Infinitely Scrolling E-Ink Landscape Never Repeats

Traditional Chinese landscape scrolls can be a few dozen feet long and require the viewer to move along its length to view all the intricate detail in each section. [Dheera Venkatraman] replicated this effect with an E-Ink picture frame that displays an infinitely scrolling, Shan Shui-style landscape that never repeats.

E-ink picture frame with infinitely scrolling landscape
A new landscape every time you look

The landscape never repeats and is procedurally generated using a script created by [Lingdong Huang]. It consists of a single HTML file with embedded JavaScript, so you can run it locally with minimal resources, or view the online demo. It is inspired by historical artworks such as A Thousand Li of Rivers and Mountains and Dwelling in the Fuchun Mountains.

[Dheera]’s implementation uses a 10.3″ E-ink mounted in an off-the-shelf picture frame connected to a Raspberry Pi Zero running a forked version of [Lingdong]’s script. It does a decent job of avoiding the self-illuminated electronic look and creates a piece of decor that you could easily just stand and stare at for a long time.

Computer-generated art is making a lot of waves with the advent of AI models like Dall-E and Stable Diffusion. The ability to bring original art into existence with a simple phrase will have an undeniably profound long-term effect on the art world.

52 thoughts on “Infinitely Scrolling E-Ink Landscape Never Repeats

    1. I agree. A video would be nice. The demo is useless, since it only scrolls one frame.

      And for the smart guys who answered before: there is this thing called timelapse.

      1. Thank you for the link! The generated landscapes are quite beautiful. It’s something I might enjoy on a panel that’s much larger than 10″, so I wonder whether they might look as nice on Samsung’s The Frame TV (QLED, but anti-glare matte displa in Art mode) vs. on an E Ink display.

  1. Not to be a jerk, this is not a “landscape that never repeats”. The display is only capable of displaying 16^(1872×1404) possible distinct images, so that is the maximum number of frames that it can possibly scroll before it it has to start repeating them.
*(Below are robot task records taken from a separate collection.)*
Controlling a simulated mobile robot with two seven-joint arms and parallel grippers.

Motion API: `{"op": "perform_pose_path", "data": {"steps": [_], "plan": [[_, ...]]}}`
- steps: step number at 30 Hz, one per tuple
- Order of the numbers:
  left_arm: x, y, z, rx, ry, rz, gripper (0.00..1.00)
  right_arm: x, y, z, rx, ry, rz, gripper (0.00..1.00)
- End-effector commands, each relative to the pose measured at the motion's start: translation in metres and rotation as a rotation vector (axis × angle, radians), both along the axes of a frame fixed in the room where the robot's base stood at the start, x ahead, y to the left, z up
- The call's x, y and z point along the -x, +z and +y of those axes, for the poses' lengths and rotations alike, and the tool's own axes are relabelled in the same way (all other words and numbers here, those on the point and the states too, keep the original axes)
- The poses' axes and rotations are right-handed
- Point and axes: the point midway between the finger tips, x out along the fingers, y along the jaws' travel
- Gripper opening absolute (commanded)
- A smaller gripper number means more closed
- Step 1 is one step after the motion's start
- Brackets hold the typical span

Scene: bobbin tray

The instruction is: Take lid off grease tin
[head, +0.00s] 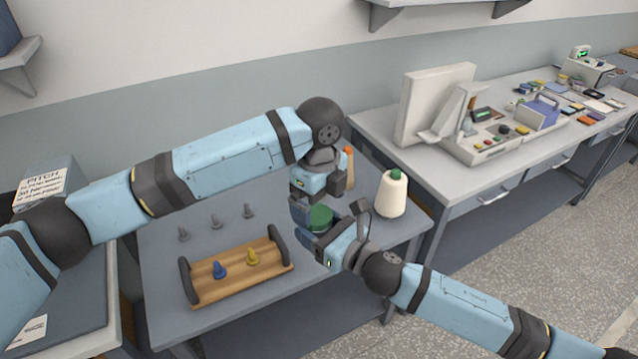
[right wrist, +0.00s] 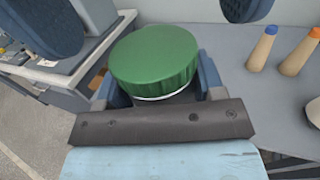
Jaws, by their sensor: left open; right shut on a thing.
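The grease tin has a green lid (head: 320,217) on top, which also shows large in the right wrist view (right wrist: 155,55). Below the lid a pale rim and a little of the grey tin body (right wrist: 180,98) show; the rest is hidden. My right gripper (head: 331,228) is shut on the tin, with a blue finger on each side of it, below the lid. My left gripper (head: 318,199) is open above the lid, with its fingers apart. In the right wrist view its dark blue fingers stand beyond the lid at both sides, not visibly touching it.
A wooden tray (head: 205,290) with dark end handles carries a blue and a yellow bobbin. A cream thread cone with a green top (head: 391,196) stands close right of my grippers. An orange-topped cone (head: 348,165) is behind them.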

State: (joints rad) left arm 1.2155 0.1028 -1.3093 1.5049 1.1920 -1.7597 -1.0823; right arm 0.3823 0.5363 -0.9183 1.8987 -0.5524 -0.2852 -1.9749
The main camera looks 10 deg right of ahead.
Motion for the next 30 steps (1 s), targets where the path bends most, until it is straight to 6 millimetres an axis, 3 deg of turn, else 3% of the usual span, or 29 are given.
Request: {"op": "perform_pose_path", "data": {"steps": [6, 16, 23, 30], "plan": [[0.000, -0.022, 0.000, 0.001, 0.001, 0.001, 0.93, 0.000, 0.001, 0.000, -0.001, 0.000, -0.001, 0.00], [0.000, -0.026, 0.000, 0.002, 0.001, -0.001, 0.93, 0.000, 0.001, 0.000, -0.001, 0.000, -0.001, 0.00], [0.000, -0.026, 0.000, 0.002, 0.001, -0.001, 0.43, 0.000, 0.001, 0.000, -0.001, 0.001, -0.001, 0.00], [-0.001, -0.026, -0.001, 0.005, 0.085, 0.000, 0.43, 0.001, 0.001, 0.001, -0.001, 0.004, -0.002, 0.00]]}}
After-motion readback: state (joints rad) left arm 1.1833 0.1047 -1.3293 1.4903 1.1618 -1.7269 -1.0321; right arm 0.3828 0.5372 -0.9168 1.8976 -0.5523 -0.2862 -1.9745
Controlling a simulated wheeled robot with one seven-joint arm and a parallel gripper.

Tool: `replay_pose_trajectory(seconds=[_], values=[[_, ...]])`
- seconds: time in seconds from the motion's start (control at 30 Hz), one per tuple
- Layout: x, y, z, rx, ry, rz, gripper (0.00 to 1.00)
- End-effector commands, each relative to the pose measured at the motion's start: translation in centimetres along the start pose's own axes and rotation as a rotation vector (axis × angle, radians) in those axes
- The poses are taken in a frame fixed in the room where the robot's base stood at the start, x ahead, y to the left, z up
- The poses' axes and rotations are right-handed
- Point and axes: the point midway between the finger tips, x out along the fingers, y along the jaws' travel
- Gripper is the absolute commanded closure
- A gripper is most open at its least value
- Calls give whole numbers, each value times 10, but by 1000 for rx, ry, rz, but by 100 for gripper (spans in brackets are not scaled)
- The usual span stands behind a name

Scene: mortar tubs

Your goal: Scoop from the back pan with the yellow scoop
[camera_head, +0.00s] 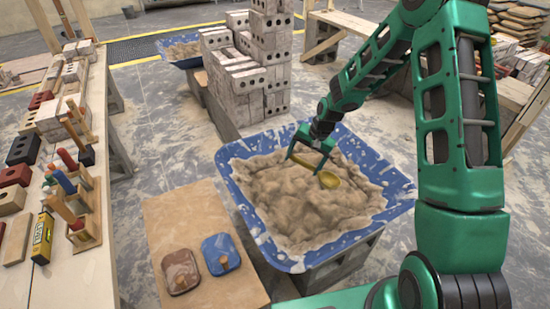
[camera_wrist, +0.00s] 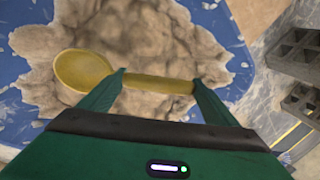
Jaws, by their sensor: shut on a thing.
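The yellow scoop (camera_head: 329,180) is in my gripper (camera_head: 309,157), over the near blue pan (camera_head: 226,179) of sandy mortar (camera_head: 300,205) in the head view. In the wrist view my gripper (camera_wrist: 155,85) is shut on the scoop's handle, and the scoop's bowl (camera_wrist: 84,71) points left above the mortar (camera_wrist: 150,35). I cannot tell whether the bowl touches the mortar or holds any. The back pan (camera_head: 168,51), also blue with mortar in it, stands at the upper left behind the brick stack.
A stack of pale bricks (camera_head: 255,85) stands between the two pans. A board with a brown float (camera_head: 181,271) and a blue float (camera_head: 220,254) lies left of the near pan. A workbench with bricks and tools (camera_head: 75,205) runs along the left. Bare floor lies between bench and bricks.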

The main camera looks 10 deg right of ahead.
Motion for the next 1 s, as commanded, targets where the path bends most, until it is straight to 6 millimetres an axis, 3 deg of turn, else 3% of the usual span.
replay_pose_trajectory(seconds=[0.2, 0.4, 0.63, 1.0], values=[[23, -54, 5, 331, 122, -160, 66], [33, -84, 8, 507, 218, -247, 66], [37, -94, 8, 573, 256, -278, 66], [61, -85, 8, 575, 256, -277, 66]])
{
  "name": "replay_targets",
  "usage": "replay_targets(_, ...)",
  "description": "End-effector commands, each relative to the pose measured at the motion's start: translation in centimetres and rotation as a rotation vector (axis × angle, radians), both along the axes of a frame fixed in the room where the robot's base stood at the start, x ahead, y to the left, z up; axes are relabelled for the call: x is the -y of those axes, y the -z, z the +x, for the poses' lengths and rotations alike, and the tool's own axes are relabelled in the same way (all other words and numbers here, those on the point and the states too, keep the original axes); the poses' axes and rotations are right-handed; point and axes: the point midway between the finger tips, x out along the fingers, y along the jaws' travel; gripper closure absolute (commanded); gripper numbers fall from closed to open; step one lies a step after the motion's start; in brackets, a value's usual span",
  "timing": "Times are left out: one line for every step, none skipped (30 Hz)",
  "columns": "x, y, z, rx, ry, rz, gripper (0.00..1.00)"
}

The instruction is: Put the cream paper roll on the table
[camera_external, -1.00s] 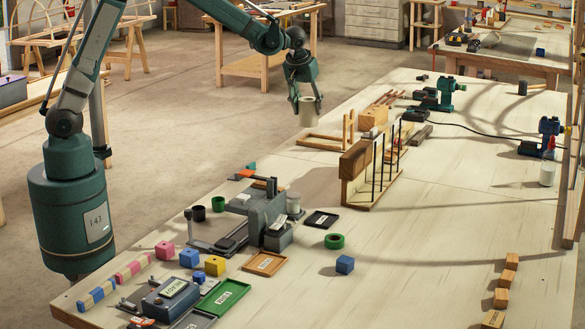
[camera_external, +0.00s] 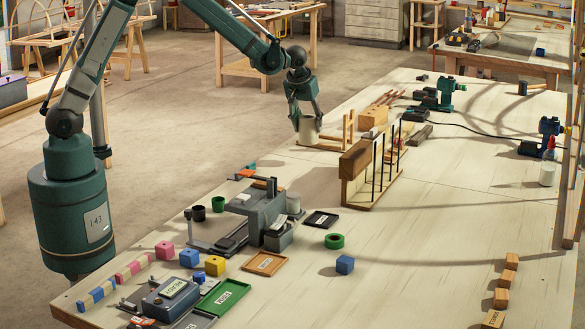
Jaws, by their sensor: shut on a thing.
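The cream paper roll (camera_external: 308,131) is held upright in my gripper (camera_external: 307,117). The gripper points down and is shut on the roll, with its fingers on either side of the roll's upper part. The roll is at the far left edge of the table (camera_external: 450,210), beside a low wooden frame. I cannot tell whether the roll's bottom touches the table or the frame.
The wooden frame (camera_external: 348,130) has an upright close to the roll's right. A wooden rack with dark rods (camera_external: 376,170) stands nearer the camera. A grey device (camera_external: 264,215) and small trays lie in front. The table's middle right is clear.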

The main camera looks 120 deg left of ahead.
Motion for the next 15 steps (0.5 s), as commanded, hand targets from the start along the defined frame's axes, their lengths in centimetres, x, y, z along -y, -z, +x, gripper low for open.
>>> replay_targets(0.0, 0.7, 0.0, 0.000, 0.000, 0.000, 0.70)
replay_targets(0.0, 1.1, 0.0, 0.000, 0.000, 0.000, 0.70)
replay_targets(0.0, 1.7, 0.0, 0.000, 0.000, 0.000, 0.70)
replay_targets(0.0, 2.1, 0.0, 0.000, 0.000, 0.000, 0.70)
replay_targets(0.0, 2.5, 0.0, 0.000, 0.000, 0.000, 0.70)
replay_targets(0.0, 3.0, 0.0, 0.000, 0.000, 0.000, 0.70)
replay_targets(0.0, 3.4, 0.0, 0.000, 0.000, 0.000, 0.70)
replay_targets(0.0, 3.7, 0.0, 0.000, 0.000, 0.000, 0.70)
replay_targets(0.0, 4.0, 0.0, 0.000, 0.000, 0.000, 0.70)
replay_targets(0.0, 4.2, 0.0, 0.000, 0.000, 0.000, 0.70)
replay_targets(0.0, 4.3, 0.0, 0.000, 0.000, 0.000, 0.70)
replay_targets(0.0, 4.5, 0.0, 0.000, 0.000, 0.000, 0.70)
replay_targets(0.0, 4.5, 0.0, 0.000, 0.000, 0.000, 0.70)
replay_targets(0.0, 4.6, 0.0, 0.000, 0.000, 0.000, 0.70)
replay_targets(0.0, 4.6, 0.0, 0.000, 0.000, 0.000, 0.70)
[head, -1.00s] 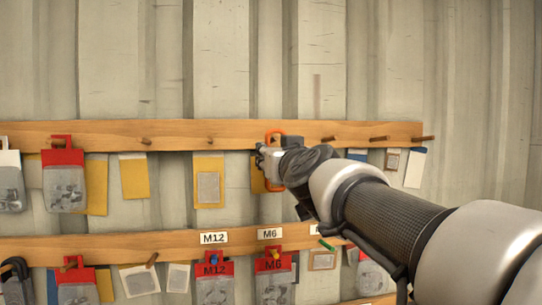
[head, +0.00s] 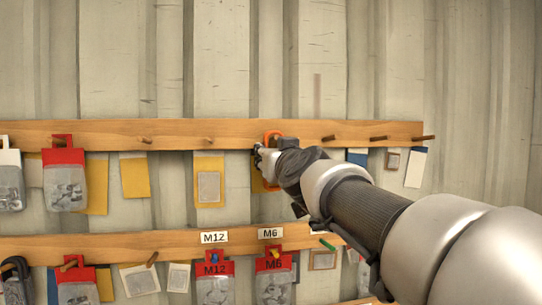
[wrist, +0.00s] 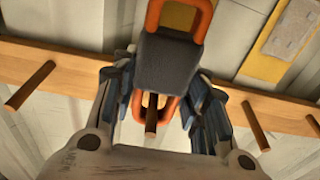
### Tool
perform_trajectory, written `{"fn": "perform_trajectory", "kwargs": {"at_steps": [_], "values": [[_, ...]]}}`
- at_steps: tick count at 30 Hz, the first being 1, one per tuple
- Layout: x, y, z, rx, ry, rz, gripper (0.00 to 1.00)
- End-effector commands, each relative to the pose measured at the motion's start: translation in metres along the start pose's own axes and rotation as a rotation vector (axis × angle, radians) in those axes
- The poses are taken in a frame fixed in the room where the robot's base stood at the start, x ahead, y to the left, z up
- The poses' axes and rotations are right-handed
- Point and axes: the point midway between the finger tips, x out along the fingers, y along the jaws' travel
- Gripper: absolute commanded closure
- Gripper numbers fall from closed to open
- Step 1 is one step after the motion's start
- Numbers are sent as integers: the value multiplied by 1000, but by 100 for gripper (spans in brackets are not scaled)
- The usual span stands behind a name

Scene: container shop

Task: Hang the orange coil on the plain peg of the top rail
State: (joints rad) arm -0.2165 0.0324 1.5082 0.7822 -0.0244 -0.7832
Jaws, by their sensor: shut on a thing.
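The orange coil (wrist: 179,14) is a loop with a dark grey band (wrist: 168,62). My gripper (wrist: 160,92) is shut on the coil at this band, a finger on each side. A wooden peg (wrist: 152,118) shows inside the coil's near loop in the wrist view; it looks threaded, but whether the coil rests on it cannot be told. In the head view the coil's top (head: 273,134) shows against the top rail (head: 232,128), above my gripper (head: 259,157). My gripper and arm hide most of the coil and that peg there.
Other bare pegs stick out of the top rail, one left (head: 210,141) and one right (head: 329,138) of the coil. Red-topped bags (head: 65,180) and yellow cards (head: 134,177) hang at left. A lower rail (head: 120,245) carries labels, pegs and more bags.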

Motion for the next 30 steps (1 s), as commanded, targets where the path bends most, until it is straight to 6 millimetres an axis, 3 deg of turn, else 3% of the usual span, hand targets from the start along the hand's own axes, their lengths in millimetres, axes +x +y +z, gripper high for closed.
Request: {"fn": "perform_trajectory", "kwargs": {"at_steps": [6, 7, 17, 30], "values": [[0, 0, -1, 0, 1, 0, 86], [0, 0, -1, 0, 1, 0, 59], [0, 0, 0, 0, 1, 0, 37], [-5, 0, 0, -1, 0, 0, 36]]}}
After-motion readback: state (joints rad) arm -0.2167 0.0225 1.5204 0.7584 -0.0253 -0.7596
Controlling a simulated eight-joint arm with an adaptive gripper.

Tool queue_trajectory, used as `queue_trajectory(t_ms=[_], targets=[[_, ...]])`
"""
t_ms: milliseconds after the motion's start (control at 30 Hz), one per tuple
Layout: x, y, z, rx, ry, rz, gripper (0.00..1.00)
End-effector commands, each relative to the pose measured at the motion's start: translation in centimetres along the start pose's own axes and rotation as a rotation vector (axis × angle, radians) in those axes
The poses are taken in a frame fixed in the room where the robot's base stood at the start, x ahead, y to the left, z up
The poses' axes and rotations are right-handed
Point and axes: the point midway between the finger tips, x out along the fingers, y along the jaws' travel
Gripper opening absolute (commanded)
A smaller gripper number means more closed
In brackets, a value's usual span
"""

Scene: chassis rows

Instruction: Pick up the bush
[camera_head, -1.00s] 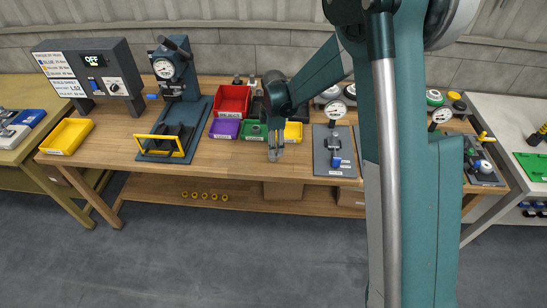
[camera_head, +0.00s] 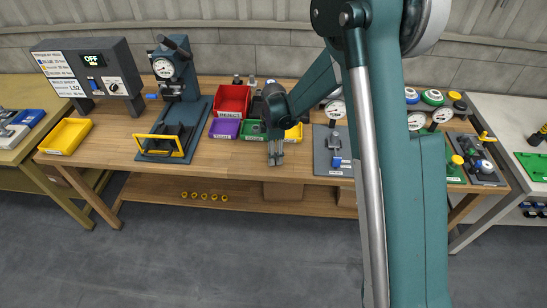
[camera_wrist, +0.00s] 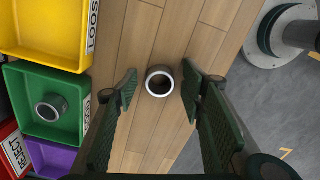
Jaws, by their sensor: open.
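A bush (camera_wrist: 160,94), a short dark ring with a bright rim and open centre, stands on the wooden bench in the wrist view. My gripper (camera_wrist: 159,82) is open, with one green-padded finger on each side of the bush and gaps on both sides. In the head view my gripper (camera_head: 276,161) is over the bench's front part, and I cannot make out the bush there. A second similar bush (camera_wrist: 52,108) sits inside the green tray (camera_wrist: 22,82), left of my fingers in the wrist view.
A yellow tray (camera_wrist: 45,50) and a purple tray (camera_wrist: 50,160) flank the green one; a red tray (camera_head: 232,98) is behind. A press (camera_head: 175,70) stands left, a gauge plate (camera_head: 322,150) right. The bench's front edge is close.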

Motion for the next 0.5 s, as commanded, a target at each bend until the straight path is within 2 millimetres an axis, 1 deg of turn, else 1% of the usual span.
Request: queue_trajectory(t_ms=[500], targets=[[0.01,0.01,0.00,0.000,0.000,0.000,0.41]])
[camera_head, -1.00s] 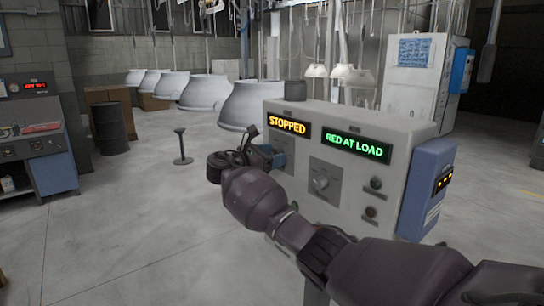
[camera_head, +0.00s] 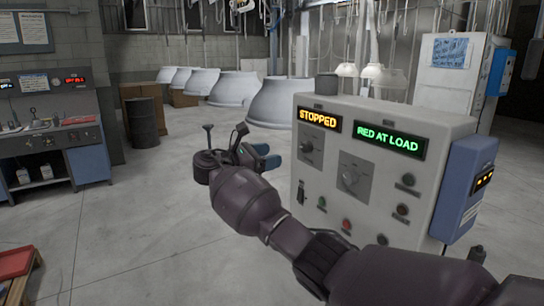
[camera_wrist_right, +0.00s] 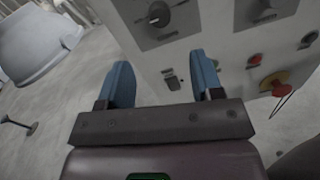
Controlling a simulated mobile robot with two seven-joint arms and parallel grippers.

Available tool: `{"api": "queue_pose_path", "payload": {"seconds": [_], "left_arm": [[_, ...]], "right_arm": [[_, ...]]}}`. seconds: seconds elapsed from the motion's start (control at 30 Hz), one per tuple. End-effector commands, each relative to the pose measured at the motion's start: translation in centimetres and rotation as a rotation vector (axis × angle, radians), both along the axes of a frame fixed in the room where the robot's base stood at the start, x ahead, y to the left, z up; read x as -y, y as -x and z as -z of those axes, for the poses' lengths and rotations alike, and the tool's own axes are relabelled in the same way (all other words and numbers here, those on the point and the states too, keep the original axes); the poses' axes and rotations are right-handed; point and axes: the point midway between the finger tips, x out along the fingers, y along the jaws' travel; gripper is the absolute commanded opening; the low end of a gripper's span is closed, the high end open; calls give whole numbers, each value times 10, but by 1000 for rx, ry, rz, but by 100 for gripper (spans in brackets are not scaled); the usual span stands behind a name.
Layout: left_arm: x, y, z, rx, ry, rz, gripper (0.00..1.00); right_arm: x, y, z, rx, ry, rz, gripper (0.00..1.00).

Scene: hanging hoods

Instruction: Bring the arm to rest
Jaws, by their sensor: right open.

Just sayn.

    1. That is such a large number that you’d have to be chewing through them at 2.35*10^3154660 frames per second to go through all combinations before the heat death of the universe, so I think the fact that it can’t refresh that quickly means there is, effectively, no repetition.

    2. The *landscape* doesn’t repeat. Frames might repeat, though.

      Mathematicians will now start to talk about “disjunctive sequences”, but that would get pretty unfunny and pretty boring pretty fast.

      Consider the number “pi” (π), where digits do re-appear, but the decimal representation never ends, nor enters a permanently repeating pattern.

      1. I will point out that the current value of pi is about £1.25 for a steak and kidney one.

        Frankly, with the number of frames available and the time taken to change frames, the *practical* difference between “it never repeats” and “you’ll probably never notice a frame repeating” is both trivial and meaningless ….

        …. unless you are really into that kind of thing (yes, I accept that theorists raise valid aguments, but they are irrelevant to most of us, not being theorists).

          1. The local farm shop bakery – they’re best straignt from the oven.

            Don’t get many theorists around here …. mostly dairy farmers, who tend to deal purely in down to earth stuff.

      2. If I am looking at the display now and I see an image of a landscape, then it changes, and then I look at it again next week and see the exact same that I saw the first time then I’d describe that in english as “the landscape repeated”! :)

        If I say something and then I later say it it again, then I am repeating myself – even if I subsequently say something else in between and after.

    3. At 0.0033fps, each of your 16^(1872×1404) images should show up once every 10^3164777 seconds. The age of the universe is less than 4.4*10^17 seconds (estimated 13.82 billion years). I think it’s a safe bet you won’t see the same two frames in your lifetime.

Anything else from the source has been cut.